22. Jones, the photographer, had just been to see an exhibition on Egyptology at Manchester Science Museum. The visit inspired the decision to have Liam lying on the floor, like a preserved mummy.
23. Morris claims to have invented “brick-walling” when he mixed the record. A technique of mixing where the volume is at the very limit of what a CD can produce without distorting, the process made Definitely Maybe noticeably louder than other bands’ records at the time.
24. Noel claims that the success of fourth single “Cigarettes & Alcohol”, which features the lyric “you might as well do the white line”, made Oasis the “only band to get a record into the Top 10 by advocating cocaine use”.
25. Always open with the sources of his musical inspiration, Noel says he’s been “sued a few times” for copyright infringement (including a successful suit by The Rutles’ Neil Innes over the similarity of “Whatever” to his “How Sweet to Be an Idiot”). Noel says he’s never sued anyone else, however, despite lawyers at Sony suggesting he should.
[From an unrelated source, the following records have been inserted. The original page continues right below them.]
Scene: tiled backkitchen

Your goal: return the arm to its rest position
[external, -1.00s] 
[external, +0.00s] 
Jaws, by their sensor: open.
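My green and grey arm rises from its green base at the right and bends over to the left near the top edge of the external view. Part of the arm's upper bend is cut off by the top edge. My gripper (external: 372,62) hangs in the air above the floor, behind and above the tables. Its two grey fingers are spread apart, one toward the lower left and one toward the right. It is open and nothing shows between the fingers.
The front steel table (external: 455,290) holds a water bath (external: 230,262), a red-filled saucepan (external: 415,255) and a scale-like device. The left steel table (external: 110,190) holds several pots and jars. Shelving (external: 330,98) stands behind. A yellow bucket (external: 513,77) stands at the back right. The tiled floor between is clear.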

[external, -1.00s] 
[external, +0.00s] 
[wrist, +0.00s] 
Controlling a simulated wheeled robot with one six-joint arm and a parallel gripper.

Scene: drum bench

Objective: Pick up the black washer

26. Liam once claimed he would sing any Oasis song live, except “Digsy’s Dinner”.
27. Creation boss Alan McGee once said that “Digsy’s Dinner” was a “pisstake” of Blur and the nascent Britpop sound.
28. Liam claims that he’s never held a microphone in his life, and that his slouching singing style is so he can “get more power” from his voice.
29. The first time Liam pronounced sunshine as “sun-shiiiine” in his famous Mancunian drawl was during a live radio recording of “Cigarettes & Alcohol”. According to Noel, Liam didn’t like it on hearing it back, but Alan McGee was quickly on the phone to tell him to keep it.
30. “Married With Children” was recorded in producer Mark Coyle’s bedroom on a Gretsch guitar owned by The Stone Roses’ John Squire. It took about half an hour.
31. Definitely Maybe sold 86,000 copies in its first week, sending it to No. 1 and making it the UK’s fastest-selling debut album up to that point.